Before Curley, P.J., Wedemeyer and Fine, JJ.
¶1 PER CURIAM. After a trial to the court,
Marlin A. Dixon was convicted of first-degree reckless homicide for his
involvement in the beating death of Charlie Young, Jr. The circuit court imposed a forty-year prison
sentence on Dixon. Dixon was a
fourteen-year-old juvenile at the time of the crime, and he was initially
incarcerated at the Ethan
Allen School,
a juvenile facility. When he turned
sixteen, the Department of Corrections (DOC) transferred him to an adult
institution where he was sexually assaulted by his cellmate. Dixon
sought sentence modification, arguing that his premature transfer to an adult
institution and subsequent rape constituted a new factor warranting sentence
modification. The circuit court rejected
Dixon’s motion, and Dixon appeals. We reject Dixon’s arguments and affirm the judgment of
conviction and postconviction order.
¶2 At the age of fourteen years, Dixon was involved along with about twenty
others in the beating death of Charlie Young, Jr. Dixon
was originally charged as an adult, but sought a “reverse waiver” to juvenile
status.
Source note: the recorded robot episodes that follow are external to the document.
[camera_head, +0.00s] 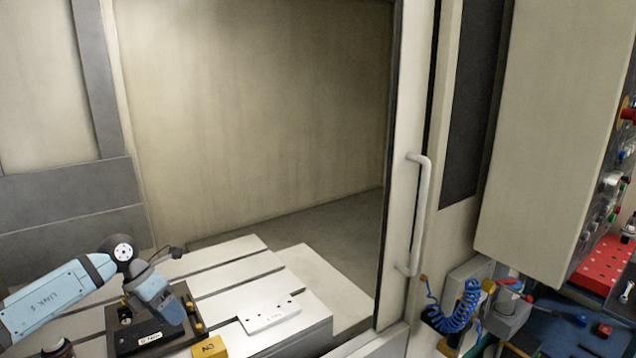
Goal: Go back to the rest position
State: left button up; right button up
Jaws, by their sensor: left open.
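My left arm comes in from the lower left, and my left gripper (173,313) is at its end, pointing down. It is open, right over a dark mould base (128,343) on the slotted machine table (228,248). The gripper body hides part of that base, and I cannot tell whether the fingers touch it. My right gripper is not in view.
A pale plate with holes (268,313) and a yellow block (210,347) lie near the base. The door edge with a white handle (421,215) stands to the right. A coiled blue hose (462,310) and a red perforated block (603,265) are further right. The table's back is clear.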

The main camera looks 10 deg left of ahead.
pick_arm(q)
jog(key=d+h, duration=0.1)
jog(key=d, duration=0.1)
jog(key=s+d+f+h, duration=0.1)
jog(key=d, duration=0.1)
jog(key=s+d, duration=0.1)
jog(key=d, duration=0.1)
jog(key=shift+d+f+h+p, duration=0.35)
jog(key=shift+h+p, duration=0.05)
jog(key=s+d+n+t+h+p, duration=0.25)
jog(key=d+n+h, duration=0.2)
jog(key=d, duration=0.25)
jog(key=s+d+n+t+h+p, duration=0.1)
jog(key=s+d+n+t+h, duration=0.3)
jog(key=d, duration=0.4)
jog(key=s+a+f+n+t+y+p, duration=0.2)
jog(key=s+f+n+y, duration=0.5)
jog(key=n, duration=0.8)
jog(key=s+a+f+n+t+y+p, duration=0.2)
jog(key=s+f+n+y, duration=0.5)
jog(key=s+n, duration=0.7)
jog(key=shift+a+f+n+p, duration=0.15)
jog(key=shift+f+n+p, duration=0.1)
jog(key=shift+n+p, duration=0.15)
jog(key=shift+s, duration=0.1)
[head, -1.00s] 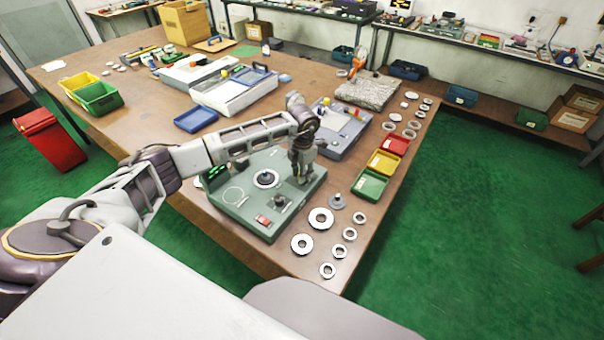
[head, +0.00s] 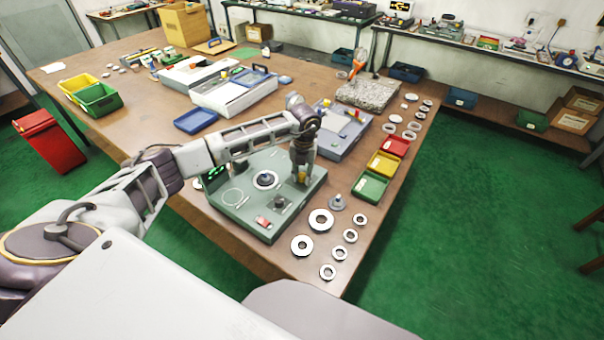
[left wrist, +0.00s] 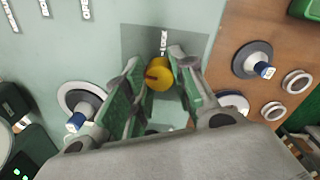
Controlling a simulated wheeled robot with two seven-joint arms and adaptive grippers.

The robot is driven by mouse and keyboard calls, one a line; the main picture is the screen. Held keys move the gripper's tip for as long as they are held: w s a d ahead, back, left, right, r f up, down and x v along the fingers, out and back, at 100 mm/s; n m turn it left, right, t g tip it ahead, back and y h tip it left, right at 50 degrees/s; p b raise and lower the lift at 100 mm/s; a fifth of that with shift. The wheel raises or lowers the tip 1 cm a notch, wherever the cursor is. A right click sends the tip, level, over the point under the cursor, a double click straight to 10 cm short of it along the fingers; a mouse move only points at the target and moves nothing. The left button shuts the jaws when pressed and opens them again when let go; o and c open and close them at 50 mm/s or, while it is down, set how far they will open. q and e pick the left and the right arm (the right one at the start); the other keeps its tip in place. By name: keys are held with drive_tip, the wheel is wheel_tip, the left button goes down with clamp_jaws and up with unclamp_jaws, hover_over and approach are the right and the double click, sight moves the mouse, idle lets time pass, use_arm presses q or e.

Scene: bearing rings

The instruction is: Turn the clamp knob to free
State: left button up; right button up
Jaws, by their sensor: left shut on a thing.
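The clamp knob is yellow with a dark red mark, and shows in the left wrist view (left wrist: 160,76) on a grey patch of the green-grey fixture box (head: 238,208). A small white label, which seems to read LOCK (left wrist: 164,42), is beside it. My left gripper (head: 301,178) points down over the box's right part, its fingers around the knob and shut on it. In the head view only a little yellow shows at the fingertips. A pale ring with a dark centre and blue-tipped post (head: 266,179) sits on the box, left of the gripper. My right gripper is out of view.
Several loose rings, such as one large ring (head: 321,222), lie on the table right of the box. Green (head: 370,187), yellow (head: 383,164) and red bins stand beyond them. A grey case (head: 342,128) stands just behind my left gripper.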

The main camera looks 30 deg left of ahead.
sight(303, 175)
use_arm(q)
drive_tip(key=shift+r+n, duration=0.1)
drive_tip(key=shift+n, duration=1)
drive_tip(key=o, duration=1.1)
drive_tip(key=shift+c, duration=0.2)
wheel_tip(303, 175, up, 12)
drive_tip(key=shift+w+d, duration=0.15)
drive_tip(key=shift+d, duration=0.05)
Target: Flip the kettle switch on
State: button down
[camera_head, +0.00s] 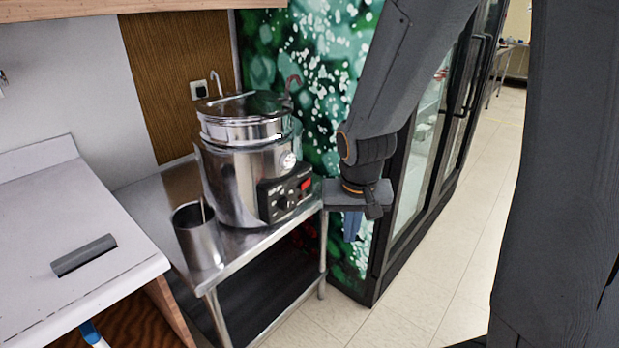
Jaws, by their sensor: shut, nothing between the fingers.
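The kettle (232,172) is a large round silver pot with a dark lid, standing on a steel table. Its black control panel (272,207) faces front right and carries a knob and a small red switch (306,183). Whether the switch is on or off is too small to tell. My gripper (352,226) hangs to the right of the panel, apart from the kettle in the picture, with its blue fingers pointing down. It is shut and empty.
A steel cylinder (199,238) with a thin handle stands at the table's front left. A white counter (40,230) bearing a grey bar (84,255) is at left. A glass-door cabinet (412,170) stands behind my arm. Floor at right is clear.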

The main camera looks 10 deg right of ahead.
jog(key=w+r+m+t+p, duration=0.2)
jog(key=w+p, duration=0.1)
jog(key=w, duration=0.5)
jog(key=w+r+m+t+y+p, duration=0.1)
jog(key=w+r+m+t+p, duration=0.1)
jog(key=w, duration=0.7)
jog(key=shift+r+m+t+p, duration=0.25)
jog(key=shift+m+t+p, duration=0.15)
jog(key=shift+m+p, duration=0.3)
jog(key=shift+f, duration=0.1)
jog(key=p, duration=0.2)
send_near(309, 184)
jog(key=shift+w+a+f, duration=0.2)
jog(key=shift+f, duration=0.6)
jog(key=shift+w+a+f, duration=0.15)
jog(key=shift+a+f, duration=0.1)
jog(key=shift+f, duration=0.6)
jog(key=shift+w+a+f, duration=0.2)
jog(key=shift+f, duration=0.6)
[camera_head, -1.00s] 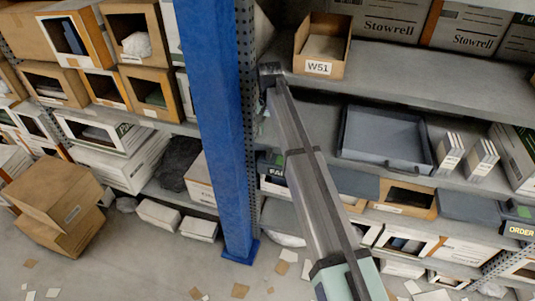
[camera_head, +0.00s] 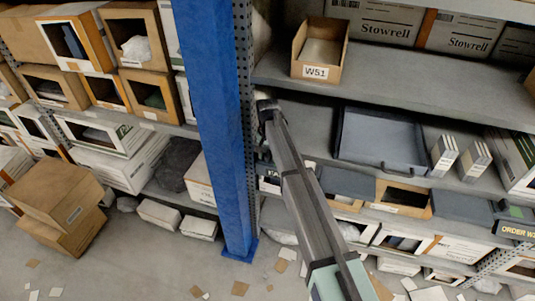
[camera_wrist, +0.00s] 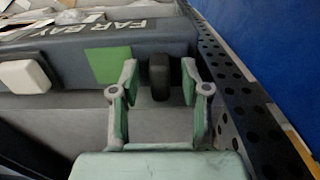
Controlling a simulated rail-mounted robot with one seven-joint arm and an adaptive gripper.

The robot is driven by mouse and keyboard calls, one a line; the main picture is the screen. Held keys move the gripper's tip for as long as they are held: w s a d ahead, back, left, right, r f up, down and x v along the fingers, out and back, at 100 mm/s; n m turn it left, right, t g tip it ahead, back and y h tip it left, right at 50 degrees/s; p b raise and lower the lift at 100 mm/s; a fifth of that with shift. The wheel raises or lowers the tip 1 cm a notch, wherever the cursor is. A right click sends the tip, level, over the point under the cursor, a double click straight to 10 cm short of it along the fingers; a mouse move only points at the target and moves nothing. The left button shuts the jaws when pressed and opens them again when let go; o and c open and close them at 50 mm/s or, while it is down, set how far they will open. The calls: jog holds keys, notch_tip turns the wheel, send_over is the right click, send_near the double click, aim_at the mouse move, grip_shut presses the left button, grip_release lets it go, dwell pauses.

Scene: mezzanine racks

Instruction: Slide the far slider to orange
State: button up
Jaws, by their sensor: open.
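A dark panel lettered FAR BAY (camera_wrist: 110,38) spans the upper part of the wrist view, with a green patch (camera_wrist: 108,65) on its face. A dark rounded knob (camera_wrist: 158,80), apparently the far slider's handle, stands right of the green patch. My gripper (camera_wrist: 159,66) is open, with one finger on each side of the knob and small gaps showing. A pale block (camera_wrist: 24,76) sits further left on the panel. No orange mark can be made out on this panel. In the head view my gripper (camera_head: 267,106) is beside the rack post, its fingers too small to read.
A perforated rack post (camera_wrist: 235,90) and blue upright (camera_wrist: 285,45) stand close right of my gripper. In the head view a grey tray (camera_head: 380,140) and a W51 bin (camera_head: 320,48) occupy the shelves. An ORDER sign (camera_head: 515,231) is at the right.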

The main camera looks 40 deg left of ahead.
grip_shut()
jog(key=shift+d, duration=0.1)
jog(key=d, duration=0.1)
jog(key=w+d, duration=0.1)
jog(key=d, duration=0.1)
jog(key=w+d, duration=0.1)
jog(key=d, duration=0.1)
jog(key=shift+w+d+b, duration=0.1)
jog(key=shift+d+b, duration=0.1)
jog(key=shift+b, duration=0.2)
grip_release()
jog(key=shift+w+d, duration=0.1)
The request was denied,
Dixon waived
his right to a jury trial, and the circuit court found him guilty and sentenced
him for his role in Young’s death.
¶3 Although Dixon was originally housed at Ethan Allen
School, the DOC
transferred him to Green Bay Correctional Institution, an adult prison, when
he turned sixteen, in apparent violation of Wis.
Stat. § 938.183(3) (2005-06),
which prohibits transferring a juvenile younger than seventeen-years-old to an
adult institution. Dixon
was repeatedly sexually assaulted and abused by his cellmate at Green Bay.
¶4 Dixon
filed a postconviction motion seeking sentence modification. As a basis for the motion, Dixon argued that his transfer to an adult
prison in violation of statute and his subsequent rape constituted new factors
warranting sentence modification. He
maintained that the improper transfer and assault were highly relevant to
sentencing because they resulted in the imposed sentence being “vastly more
punitive” than the sentencing court intended.
¶5 The circuit court denied the postconviction motion, reasoning
that Dixon’s
presumably improper transfer was not a new factor because it was without
“jurisdiction to designate that a defendant be placed in a particular
facility,” and therefore sentencing courts do not consider the place of a
defendant’s incarceration “when deciding the appropriate amount of
punishment.” It concluded that “even if
the sentencing court had known that the defendant in this case could be transferred from Ethan Allen
School to an adult prison
upon reaching the age of sixteen, the sentence would likely have been no
different based upon the various factors that the court considered.”
¶6 Similarly, the circuit court concluded that the prison
assaults were not a new factor warranting sentence modification because the
risk of violence in prison is one “many offenders face.” The circuit court noted that when sentence is
imposed, the circuit court does so “based upon the nature of the offense, the
character and rehabilitative needs of the defendant and the need for community
protection.” The court noted that it is
not obliged to consider the possibility of a prison assault at sentencing, and
that possibility is not highly relevant to imposition of sentence.
¶7 On appeal, Dixon
argues that his allegedly improper transfer to adult prison and the subsequent
abuse by his cellmate together constitute a new factor warranting sentence
modification. In addition, Dixon argues for the first
time that it was a violation of the constitutional prohibition against cruel
and unusual punishment to sentence a fourteen-year-old offender to eighteen
years of initial confinement in an adult prison. We reject Dixon’s arguments.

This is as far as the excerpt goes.